A mediatização extrema a que a trajetória de Cristiano
Ronaldo foi submetida pelo mundo que rodeia a sua carreira torna-o híper vulnerável
e aos coletivos em que se integra. Assim, nunca talvez uma deceção futebolística
portuguesa teve tanta projeção como a nossa saída “limpinha” dos oitavos e a
justificação para tal está no complexo mediático e de interesses em que a
carreira de Cristiano está construída.
A crónica de Santiago Boncagliolo, hoje no El País,
é bem ilustrativa dos ódios e amores que a personalidade de Cristiano tem
suscitado em Espanha, neste caso, construindo uma metáfora narcísica sobre os
diferentes penteados que o próprio foi apresentando ao longo da copa. Um
excerto delicioso:
“(…) A mitologia grega conta que Narciso, um jovem que tinha
desprezado o amor dos outros, se enamorou de si mesmo ao ver a sua imagem
refletida num rio. Ficou tão impressionado que quis acercar-se para beijar a
sua imagem. E ao fazê-lo caiu à água e afogou-se. A ameaça de Cristiano Ronaldo
está no espelho. E quando se afoga arrasta com ele toda uma equipa.”

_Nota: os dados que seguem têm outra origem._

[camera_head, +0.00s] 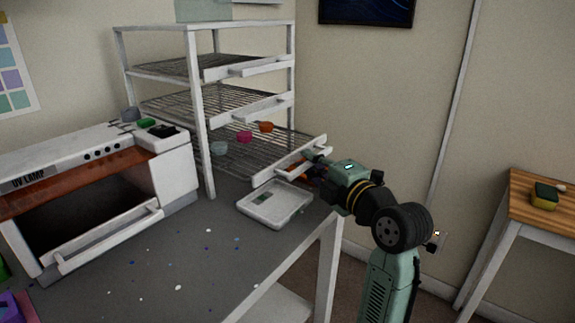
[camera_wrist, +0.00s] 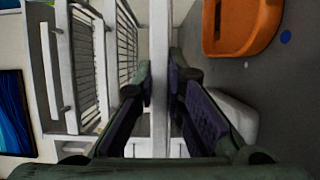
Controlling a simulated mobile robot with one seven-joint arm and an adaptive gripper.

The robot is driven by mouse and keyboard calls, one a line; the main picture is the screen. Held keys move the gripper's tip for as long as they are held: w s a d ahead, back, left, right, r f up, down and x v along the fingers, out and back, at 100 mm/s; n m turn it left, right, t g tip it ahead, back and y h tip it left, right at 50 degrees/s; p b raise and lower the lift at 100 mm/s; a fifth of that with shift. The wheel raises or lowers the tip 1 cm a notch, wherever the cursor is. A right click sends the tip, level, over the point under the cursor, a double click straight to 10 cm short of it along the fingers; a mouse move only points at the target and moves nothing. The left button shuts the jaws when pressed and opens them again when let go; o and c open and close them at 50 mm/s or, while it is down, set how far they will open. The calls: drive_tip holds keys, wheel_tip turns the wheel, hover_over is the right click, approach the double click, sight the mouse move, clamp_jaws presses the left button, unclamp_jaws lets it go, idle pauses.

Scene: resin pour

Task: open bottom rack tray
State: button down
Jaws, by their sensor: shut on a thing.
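The white rack (camera_head: 203,140) stands at the back of the grey counter. Its bottom tray (camera_head: 262,158) is a wire shelf with a white front and handle bar (camera_head: 280,172), and that front stands out beyond the rack posts. My gripper (camera_head: 318,158) is at the right end of this front. In the wrist view, my gripper (camera_wrist: 160,78) is shut on a long white bar (camera_wrist: 160,45), which looks like the handle bar. The exact contact is partly hidden by the fingers. Teal (camera_head: 218,148), magenta (camera_head: 244,137) and orange (camera_head: 266,127) small cups sit at the bottom tray's level.
A white flat scale (camera_head: 274,204) lies on the counter, close below the tray front. The UV lamp box (camera_head: 98,190) with an orange cover stands at left. The middle tray (camera_head: 250,109) and upper tray (camera_head: 242,68) are above. A wooden table (camera_head: 535,210) stands at right.

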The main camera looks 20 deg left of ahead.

Por mero circunstancialismo, enquanto lia esta crónica
na edição em papel do El País revia
na SIC Notícias o Expresso da Meia-Noite de ontem sobre o BES e seus derivados.
Não pude deixar de estabelecer a correspondência entre a queda narcísica
(presume-se que temporária) de Cristiano e a desagregação do BES, da família e
de toda a economia que gira em torno daquela matriz. A sensação desagradável de
que uma parte do País está rota tem paralelo na perceção de que tivemos de que
das 32 seleções da Copa provavelmente a portuguesa era a que estava fisicamente
pior preparada, já não falando nos já célebres “índices mais elevados de suspeição lesional” (bravo Dr. Jones!) da
seleção. Argutamente, Cristina Ferreira, jornalista do Público, salientou
repetidas vezes no programa o incompreensível silêncio das forças políticas
para com o problema do BES já vindo a público há bastante tempo. É mais um
sinal severo de que muita coisa está rota e corrompida. E já agora não deixa de
ser irónico que seja um governo PSD-CDS a demarcar-se da concessão de crédito
possível (via CGD e BCP) ao BES para remediar desvarios. Se fosse acionista da
PT estaria preocupado com a pipa de massa de financiamento de curto prazo que a
PT pelos vistos enterrou na situação. Cheira a desagregação. Face a isto a
queda narcísica de Cristiano é uma gota de água.